Unsere Mutter Aischa erzählte auch wie der Charakter des Gesandten Allahs in dieser Hinsicht war: “Er verlor keine rauen und abscheulichen Worte und verhielt sich auch nicht unangebracht. An öffentlichen Orten verwickelte er sich nicht in Diskussionen. Böses erwiderte er nicht mit Bösem, sondern handelte vergebend und tolerant.”4

Verehrte Muslime!

Eine der wichtigsten ethischen Tugenden des Islams ist es, Toleranz und Nachsichtigkeit walten zu lassen. In der Familie, in der Nachbarschaft, in der Schule, am Arbeitsplatz, kurzum überall wo zwischenmenschliche Kommunikation stattfindet, brauchen wir Toleranz und Nachsichtigkeit. Tolerant und nachsichtig zu sein, ist ein unverzichtbares Element des familiären und gesellschaftlichen Lebens. Die Gesellschaft ist nur soweit von Frieden und Wohl umhüllt, wie die einzelnen Individuen in der Gesellschaft sich an diese Prinzipien halten und sich gegenseitig lieben, respektieren, tolerieren, vergeben und einander nachsichtig sind.
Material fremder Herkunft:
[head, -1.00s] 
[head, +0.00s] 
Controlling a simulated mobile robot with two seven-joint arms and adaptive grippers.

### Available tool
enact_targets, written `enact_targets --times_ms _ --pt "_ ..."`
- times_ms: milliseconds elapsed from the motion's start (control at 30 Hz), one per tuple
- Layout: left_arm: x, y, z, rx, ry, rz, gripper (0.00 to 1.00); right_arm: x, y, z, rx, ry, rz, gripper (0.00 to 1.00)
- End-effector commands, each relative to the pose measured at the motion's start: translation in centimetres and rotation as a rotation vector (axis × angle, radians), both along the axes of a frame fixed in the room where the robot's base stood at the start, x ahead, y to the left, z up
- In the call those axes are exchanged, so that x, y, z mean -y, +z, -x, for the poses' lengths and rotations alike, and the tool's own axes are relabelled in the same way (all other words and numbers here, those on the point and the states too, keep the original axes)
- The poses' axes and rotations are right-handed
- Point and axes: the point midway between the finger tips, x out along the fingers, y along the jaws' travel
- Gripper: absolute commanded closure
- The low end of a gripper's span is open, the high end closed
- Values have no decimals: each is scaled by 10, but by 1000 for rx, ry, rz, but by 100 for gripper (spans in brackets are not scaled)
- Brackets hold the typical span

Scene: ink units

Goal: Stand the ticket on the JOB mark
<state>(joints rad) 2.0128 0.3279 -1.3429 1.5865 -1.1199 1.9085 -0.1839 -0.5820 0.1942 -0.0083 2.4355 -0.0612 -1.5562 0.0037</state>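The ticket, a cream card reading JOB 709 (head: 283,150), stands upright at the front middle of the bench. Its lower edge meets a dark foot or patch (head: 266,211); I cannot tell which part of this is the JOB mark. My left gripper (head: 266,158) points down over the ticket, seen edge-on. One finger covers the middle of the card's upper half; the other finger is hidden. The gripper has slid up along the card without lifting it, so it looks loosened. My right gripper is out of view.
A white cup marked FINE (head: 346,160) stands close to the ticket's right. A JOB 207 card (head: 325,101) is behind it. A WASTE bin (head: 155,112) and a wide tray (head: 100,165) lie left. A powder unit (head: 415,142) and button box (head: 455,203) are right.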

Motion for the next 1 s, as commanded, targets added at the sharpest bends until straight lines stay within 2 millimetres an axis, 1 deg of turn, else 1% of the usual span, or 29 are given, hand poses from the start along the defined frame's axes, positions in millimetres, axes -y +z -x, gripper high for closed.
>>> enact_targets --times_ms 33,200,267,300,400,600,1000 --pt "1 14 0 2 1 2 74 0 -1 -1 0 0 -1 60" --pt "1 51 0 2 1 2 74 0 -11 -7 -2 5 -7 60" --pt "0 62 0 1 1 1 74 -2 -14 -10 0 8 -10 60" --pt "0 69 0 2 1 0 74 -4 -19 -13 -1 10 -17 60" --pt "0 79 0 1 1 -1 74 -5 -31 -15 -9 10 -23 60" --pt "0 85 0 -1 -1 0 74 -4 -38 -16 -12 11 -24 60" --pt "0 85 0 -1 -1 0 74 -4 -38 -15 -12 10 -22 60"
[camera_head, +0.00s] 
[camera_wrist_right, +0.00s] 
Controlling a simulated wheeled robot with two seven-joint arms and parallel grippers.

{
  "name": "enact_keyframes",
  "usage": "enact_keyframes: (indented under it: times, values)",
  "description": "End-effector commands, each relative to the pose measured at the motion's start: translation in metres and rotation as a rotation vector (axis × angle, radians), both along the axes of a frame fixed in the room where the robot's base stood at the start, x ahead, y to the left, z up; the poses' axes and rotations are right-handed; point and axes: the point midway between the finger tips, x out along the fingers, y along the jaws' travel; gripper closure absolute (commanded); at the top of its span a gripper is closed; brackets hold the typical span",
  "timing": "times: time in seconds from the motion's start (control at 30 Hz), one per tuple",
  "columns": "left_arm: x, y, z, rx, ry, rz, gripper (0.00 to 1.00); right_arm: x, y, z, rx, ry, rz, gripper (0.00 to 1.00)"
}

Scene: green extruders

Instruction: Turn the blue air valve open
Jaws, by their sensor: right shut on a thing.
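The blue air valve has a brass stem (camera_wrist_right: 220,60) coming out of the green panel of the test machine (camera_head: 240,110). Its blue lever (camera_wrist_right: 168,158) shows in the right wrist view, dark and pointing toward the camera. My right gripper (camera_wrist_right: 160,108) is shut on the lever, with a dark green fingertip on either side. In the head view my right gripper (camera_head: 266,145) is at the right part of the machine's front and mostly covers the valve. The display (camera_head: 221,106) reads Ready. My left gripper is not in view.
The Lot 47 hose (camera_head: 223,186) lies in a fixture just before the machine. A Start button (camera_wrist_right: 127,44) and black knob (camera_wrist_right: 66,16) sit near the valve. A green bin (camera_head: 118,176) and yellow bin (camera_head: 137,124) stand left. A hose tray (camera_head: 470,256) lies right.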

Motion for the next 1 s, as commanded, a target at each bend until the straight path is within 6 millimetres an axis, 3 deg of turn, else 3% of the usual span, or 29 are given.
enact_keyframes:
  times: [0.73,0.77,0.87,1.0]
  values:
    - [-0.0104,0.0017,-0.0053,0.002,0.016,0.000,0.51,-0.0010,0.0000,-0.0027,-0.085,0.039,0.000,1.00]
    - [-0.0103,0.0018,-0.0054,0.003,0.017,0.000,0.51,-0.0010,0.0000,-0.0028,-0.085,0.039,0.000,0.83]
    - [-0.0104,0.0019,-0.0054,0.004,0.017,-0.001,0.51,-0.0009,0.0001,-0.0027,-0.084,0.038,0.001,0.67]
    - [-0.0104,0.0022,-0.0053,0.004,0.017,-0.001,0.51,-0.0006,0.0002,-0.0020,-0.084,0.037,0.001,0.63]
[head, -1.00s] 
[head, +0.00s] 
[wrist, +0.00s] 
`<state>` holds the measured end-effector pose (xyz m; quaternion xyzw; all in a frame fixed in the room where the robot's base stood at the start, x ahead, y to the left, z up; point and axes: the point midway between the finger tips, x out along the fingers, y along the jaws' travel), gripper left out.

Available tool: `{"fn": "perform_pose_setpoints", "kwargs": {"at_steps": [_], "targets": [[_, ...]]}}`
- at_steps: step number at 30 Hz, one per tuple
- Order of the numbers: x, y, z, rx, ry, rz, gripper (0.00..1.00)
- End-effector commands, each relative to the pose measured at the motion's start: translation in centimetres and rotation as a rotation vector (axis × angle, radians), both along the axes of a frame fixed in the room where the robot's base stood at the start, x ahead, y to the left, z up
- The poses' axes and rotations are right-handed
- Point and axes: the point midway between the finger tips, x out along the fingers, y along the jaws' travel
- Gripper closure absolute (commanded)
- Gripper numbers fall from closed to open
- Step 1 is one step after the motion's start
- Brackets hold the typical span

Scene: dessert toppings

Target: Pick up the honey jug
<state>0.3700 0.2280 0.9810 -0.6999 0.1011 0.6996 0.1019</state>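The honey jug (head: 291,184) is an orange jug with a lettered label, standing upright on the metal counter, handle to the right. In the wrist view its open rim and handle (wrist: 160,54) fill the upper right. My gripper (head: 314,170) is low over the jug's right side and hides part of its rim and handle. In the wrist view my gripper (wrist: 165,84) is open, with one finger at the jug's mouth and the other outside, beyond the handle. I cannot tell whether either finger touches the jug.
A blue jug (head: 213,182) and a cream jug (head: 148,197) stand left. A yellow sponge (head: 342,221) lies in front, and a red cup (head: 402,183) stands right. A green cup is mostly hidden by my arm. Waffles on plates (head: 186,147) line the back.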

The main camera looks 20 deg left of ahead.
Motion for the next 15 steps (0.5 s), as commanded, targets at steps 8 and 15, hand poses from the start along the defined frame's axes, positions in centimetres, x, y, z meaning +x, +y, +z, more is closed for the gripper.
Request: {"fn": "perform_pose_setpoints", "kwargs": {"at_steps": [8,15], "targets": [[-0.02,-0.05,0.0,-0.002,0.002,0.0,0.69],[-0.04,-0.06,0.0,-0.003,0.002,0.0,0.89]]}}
Vergebend und tolerant zu sein, reinigt auf der einen Seite unsere Herzen von Wut-, Feindschafts- und Rachegefühlen. Auf der anderen Seite wird durch die Erleichterung unseres Herzens von diesen schweren und unerträglichen Lasten eine warme, gesunde und ausgewogene Kommunikationsatmosphäre ermöglicht.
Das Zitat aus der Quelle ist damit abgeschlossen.